Which calendar, I ask, still has the year 100 sometime in the future? Or perhaps you have started one of your own? If you have, bravo - bingo admires the spirit of adventure, so long as his valet doesn't follow your example.
I guess, in the time of ride…
I guess, in the time of ride hailing apps such as uber, we do need to consider what we would actually gain from a self driving vehicle. If the goal is to get from point A to point B in safety and with relative alacrity, then, for the most part, this is satisfied. Having a car we can summon to us, in which we can be transported to a destination and dropped off, without any human assistance, EG taking us to the door of the building, then, even if everything works correctly with self driving technology, we gain nothing. WE, in fact, lose the key aspect of human interaction, the ability to ask for help.
Bingo Little
100 years from now. Even Bella the cat got it.
Creativity
I'm sorry, Holger. I adhere to the orthodoxy, that's my problem - the orthodoxy that dictates that there is a difference between the year 100 and 100 years hence.
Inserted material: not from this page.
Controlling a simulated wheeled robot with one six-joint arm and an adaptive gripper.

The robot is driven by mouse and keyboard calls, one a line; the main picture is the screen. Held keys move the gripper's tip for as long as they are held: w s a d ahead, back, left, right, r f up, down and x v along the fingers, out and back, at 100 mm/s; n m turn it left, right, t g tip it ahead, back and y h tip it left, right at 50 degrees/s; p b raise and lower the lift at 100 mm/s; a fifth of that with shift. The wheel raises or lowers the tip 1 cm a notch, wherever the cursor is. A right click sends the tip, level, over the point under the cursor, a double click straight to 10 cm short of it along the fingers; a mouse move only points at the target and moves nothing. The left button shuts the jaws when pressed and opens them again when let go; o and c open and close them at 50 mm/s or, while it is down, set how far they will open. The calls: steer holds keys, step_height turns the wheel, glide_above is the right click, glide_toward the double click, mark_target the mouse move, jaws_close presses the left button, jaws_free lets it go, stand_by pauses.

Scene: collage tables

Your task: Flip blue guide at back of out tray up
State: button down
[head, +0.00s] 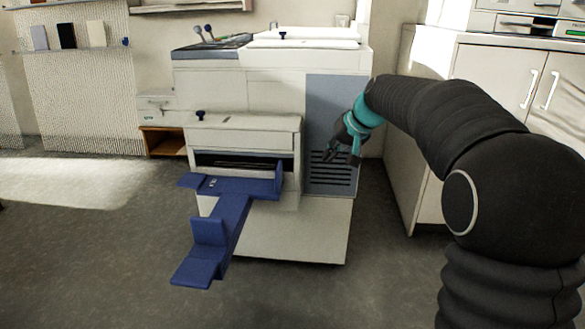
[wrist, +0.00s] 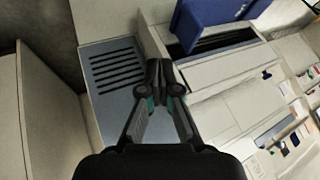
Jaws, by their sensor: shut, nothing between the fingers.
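The blue out tray (head: 232,208) sticks out from the front of the white printer (head: 240,135), with a long narrow arm reaching toward me. A blue upright plate (head: 208,232) stands near the arm's outer end. A raised blue side piece (head: 278,182) stands at the tray's right edge. I cannot tell for sure which of these is the back guide. My gripper (head: 342,157) is shut and empty in front of the printer's grey vented panel, right of the tray and apart from it. In the wrist view the fingertips (wrist: 164,76) meet, and part of the blue tray (wrist: 208,22) shows beyond them.
A white cabinet (head: 483,85) with a machine on top stands at the right. The grey vented panel (wrist: 112,70) lies beyond my fingers in the wrist view. The floor (head: 100,250) left of and before the tray is clear. A small orange-brown shelf (head: 165,142) is behind left.

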I have just ended an email to one of my line reports with: see you in 2023. Clearly, I need to ensure she does not understand this as meaning I will see her 2,023 years from now i.e. in the year 4045. Still, on the plus side it's good to see Bella the Cat again after her traumatic experiences in IOS 13 - and I don't mean IOS 13 versions into the future, which would be IOS29, I believe.
oliver, would you please press the traffic button?